Written instruction
Leave out the pictures and repeat the data exactly.

Available data
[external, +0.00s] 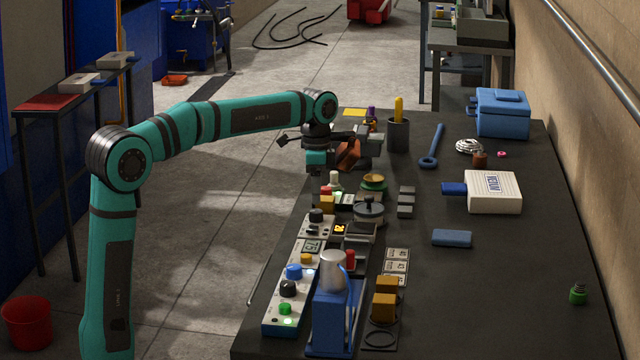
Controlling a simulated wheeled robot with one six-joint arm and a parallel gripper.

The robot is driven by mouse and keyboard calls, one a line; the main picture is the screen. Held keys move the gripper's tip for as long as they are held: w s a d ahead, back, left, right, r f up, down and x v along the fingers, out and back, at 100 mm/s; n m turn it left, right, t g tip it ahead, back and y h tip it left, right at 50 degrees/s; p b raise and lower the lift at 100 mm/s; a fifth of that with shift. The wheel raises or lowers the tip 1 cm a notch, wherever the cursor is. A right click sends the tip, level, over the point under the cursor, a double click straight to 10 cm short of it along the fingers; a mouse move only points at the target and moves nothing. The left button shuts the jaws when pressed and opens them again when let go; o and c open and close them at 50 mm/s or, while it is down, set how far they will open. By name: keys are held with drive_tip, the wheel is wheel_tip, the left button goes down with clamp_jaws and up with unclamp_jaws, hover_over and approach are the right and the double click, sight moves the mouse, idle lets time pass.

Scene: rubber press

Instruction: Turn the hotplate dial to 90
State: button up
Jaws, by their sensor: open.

Solution
[external, +0.00s] 
Controlling a simulated wheeled robot with one six-joint arm and a parallel gripper.

The robot is driven by mouse and keyboard calls, one a line; the main picture is the screen. Held keys move the gripper's tip for as long as they are held: w s a d ahead, back, left, right, r f up, down and x v along the fingers, out and back, at 100 mm/s; n m turn it left, right, t g tip it ahead, back and y h tip it left, right at 50 degrees/s; p b raise and lower the lift at 100 mm/s; a fifth of that with shift. The wheel raises or lowers the tip 1 cm a notch, wherever the cursor is. A right click sends the tip, level, over the point under the cursor, a double click straight to 10 cm short of it along the fingers; a mouse move only points at the target and moves nothing. The left button shuts the jaws when pressed and opens them again when let go; o and c open and close them at 50 mm/s or, while it is down, set how far they will open. By name: keys are held with drive_tip, the wheel is wheel_tip, the left button goes down with clamp_jaws and up with unclamp_jaws, hover_over and approach are the right and the double click, sight moves the mouse, idle lets time pass.

Scene: rubber press

Instruction: Turn the hotplate dial to 90
State: button up
Jaws, by their sensor: open.

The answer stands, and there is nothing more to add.